> **Input records**:
↓↓↓

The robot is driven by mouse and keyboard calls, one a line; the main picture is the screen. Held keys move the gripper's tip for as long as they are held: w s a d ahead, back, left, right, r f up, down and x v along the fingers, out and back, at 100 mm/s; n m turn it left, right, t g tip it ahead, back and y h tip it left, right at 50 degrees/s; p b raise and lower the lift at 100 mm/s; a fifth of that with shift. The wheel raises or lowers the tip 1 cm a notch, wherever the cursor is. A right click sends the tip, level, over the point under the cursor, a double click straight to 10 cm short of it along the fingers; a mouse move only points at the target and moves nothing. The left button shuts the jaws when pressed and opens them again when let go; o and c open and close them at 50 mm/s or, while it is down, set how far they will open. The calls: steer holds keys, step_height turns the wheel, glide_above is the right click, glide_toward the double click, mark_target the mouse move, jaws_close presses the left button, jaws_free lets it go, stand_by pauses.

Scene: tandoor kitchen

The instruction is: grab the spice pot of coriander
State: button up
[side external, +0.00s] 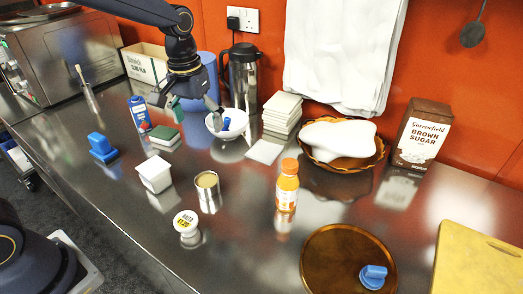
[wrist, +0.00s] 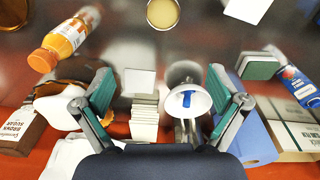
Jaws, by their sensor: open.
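A small round metal pot (side external: 207,190) with tan contents stands upright on the steel counter, near the middle; it also shows at the top edge of the wrist view (wrist: 163,14). I cannot read a label on it, so I cannot tell whether it is coriander. My gripper (side external: 196,105) is open and empty, above the back of the counter by the white bowl (side external: 217,125). In the wrist view its two fingers (wrist: 160,98) are spread wide.
An orange bottle (side external: 287,186) stands right of the metal pot, and a white square tub (side external: 155,175) left. Behind are stacked white tiles (side external: 282,113), a steel flask (side external: 243,75) and a basket (side external: 375,158). A brown tray (side external: 325,245) lies front right.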

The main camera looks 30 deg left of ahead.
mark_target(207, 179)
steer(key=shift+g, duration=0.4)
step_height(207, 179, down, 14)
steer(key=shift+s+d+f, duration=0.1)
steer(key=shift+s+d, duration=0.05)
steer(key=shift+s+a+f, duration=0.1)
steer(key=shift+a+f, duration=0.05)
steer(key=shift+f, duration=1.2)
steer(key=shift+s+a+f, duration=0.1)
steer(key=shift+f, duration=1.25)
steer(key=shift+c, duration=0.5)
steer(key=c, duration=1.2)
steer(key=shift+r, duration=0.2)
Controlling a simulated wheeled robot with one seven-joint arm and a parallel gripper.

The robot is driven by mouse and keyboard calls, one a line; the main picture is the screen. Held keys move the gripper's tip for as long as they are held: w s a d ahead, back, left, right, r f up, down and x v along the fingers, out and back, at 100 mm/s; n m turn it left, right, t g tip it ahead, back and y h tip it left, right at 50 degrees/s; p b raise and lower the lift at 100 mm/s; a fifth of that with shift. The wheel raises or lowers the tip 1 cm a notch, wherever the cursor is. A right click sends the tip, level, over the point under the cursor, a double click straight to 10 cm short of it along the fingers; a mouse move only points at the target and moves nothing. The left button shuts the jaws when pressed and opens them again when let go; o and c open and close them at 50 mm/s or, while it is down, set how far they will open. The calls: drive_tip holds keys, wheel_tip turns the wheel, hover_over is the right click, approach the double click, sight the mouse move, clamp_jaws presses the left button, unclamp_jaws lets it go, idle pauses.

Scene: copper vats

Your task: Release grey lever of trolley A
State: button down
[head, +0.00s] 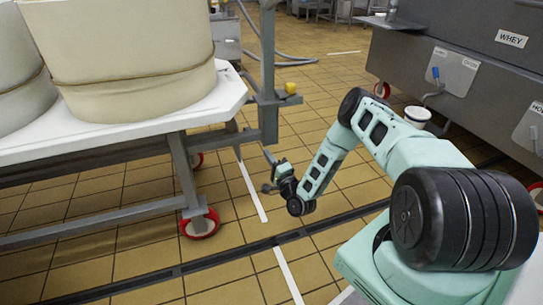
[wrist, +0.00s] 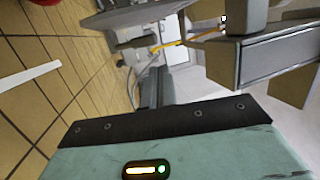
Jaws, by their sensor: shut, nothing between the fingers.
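My gripper (head: 270,165) is shut and empty, low over the tiled floor, right of a white-topped trolley (head: 120,130) with red casters. In the wrist view its dark shut fingers (wrist: 156,88) stand beyond the teal housing. Grey metal blocks (wrist: 275,55) fill the upper right of the wrist view. I see no letter A and cannot single out the grey lever in either view.
Large cream-coloured tubs or cheeses (head: 130,60) stand on the white top. A red caster (head: 200,223) is near my gripper on the left. Floor between is mostly clear.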

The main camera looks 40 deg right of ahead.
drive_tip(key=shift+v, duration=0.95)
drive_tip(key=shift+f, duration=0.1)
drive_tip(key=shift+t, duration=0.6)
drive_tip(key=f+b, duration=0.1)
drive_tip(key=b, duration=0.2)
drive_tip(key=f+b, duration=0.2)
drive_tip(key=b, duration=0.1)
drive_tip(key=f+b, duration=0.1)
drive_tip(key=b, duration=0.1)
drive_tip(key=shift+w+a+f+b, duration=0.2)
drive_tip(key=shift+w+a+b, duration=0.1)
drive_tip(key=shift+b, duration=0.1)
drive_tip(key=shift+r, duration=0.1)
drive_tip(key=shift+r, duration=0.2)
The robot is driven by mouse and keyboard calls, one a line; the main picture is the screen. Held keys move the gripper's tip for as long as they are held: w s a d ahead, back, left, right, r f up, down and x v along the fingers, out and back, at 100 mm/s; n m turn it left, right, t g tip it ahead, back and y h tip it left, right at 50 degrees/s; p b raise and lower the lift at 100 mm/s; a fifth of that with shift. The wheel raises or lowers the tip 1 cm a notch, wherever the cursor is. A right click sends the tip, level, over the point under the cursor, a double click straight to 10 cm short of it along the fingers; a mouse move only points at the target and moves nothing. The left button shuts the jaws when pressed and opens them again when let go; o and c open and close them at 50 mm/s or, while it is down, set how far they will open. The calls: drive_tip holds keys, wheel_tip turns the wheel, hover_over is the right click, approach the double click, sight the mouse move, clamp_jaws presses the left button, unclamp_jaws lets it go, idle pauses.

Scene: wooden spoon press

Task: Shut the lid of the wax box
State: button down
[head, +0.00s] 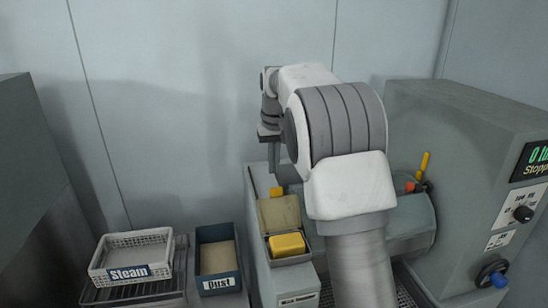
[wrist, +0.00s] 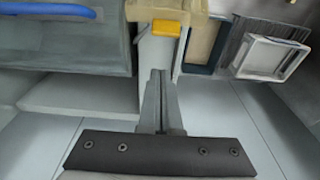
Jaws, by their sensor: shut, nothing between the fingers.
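The wax box (head: 289,261) stands open on a grey cabinet, with a yellow wax block (head: 286,245) inside. Its tan lid (head: 280,212) is raised at the back, with a yellow-orange tab (head: 276,191) at its top edge. The tab (wrist: 165,28) and part of the tan lid (wrist: 195,8) show at the top of the wrist view. My gripper (head: 275,168) points down above and behind the raised lid, partly hidden by my arm. In the wrist view its fingers (wrist: 158,72) are together and empty, with a visible gap to the tab.
A blue box labelled "Dust" (head: 217,283) and a white basket labelled "Steam" (head: 132,272) on a rack stand to the left. A grey machine (head: 455,130) with a display, knobs and a yellow lever (head: 424,163) stands to the right. A wall is close behind.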

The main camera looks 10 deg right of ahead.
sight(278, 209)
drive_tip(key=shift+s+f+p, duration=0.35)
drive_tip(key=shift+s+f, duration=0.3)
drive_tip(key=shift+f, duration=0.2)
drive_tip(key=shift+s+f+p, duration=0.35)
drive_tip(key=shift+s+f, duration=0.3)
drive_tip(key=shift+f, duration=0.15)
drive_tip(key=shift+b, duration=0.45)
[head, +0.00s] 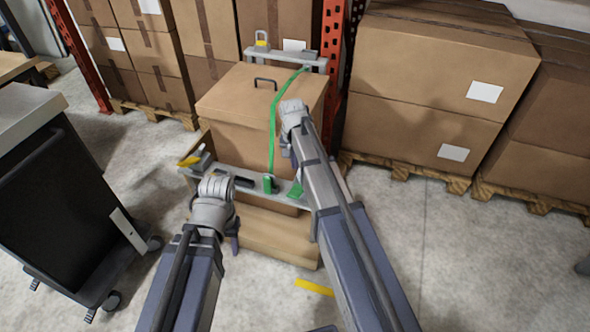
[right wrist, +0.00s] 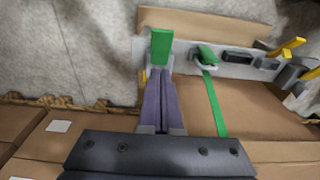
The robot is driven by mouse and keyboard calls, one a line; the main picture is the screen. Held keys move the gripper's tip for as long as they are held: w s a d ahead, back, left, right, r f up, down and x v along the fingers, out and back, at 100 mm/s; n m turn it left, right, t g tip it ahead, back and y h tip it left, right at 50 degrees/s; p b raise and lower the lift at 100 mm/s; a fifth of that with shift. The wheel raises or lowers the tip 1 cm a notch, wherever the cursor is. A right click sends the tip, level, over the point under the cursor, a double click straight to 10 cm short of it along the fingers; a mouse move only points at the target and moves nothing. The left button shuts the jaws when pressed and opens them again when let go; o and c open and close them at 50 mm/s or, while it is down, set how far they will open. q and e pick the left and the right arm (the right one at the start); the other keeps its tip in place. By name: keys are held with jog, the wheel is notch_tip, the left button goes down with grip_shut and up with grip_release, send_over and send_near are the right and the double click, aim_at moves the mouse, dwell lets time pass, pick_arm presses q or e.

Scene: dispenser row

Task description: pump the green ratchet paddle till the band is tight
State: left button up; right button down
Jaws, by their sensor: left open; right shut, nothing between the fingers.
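A green band (head: 273,125) runs over a brown carton (head: 232,101) down to a grey front rail (head: 237,189). Two green pieces are on the rail. One green piece (head: 268,185) is where the band ends; it shows on a metal bracket in the right wrist view (right wrist: 207,53). The other green piece (right wrist: 160,48), a flat paddle, is partly hidden by my right arm in the head view (head: 296,190). My right gripper (right wrist: 161,76) is shut and empty, its tips at the paddle's lower end; contact is unclear. My left gripper (head: 234,238) is open, low before the rail.
A yellow-handled part (head: 191,160) sits at the rail's left end. A rear rail (head: 287,58) carries a padlock-like item (head: 262,40). A dark cart (head: 62,200) stands left. Stacked cartons on pallets (head: 430,90) are at right.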

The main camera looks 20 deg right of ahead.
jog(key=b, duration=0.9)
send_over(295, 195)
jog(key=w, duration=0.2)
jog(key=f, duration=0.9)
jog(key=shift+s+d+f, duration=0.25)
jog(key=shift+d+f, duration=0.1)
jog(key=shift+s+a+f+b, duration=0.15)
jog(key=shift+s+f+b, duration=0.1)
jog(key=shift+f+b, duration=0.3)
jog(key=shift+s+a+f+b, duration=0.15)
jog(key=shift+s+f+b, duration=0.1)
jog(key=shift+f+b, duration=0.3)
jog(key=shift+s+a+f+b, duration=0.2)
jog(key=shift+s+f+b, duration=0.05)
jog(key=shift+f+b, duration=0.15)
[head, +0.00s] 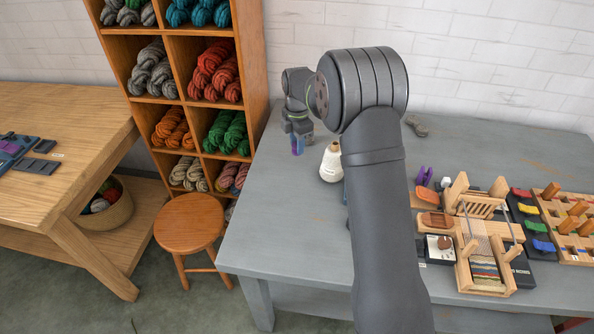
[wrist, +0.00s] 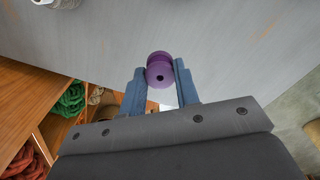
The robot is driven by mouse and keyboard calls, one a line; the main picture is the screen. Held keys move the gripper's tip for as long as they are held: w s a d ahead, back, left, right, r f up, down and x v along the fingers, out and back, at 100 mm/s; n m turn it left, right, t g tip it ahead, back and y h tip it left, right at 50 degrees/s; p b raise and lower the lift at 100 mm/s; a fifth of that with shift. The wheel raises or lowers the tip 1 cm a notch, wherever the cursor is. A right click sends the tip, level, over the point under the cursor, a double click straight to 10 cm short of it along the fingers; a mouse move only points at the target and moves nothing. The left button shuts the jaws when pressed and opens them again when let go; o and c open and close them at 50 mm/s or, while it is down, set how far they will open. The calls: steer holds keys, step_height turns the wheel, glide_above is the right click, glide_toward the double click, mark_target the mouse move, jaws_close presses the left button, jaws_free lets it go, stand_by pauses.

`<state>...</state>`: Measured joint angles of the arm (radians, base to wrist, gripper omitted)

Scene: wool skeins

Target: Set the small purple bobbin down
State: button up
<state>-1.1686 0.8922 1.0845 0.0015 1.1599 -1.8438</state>
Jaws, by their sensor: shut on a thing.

↑↑↑

> **Prompt**: Return all lines of the material above in which the word "Scene" occurs.

> **Written answer**:
Scene: tandoor kitchen
Scene: copper vats
Scene: wooden spoon press
Scene: dispenser row
Scene: wool skeins

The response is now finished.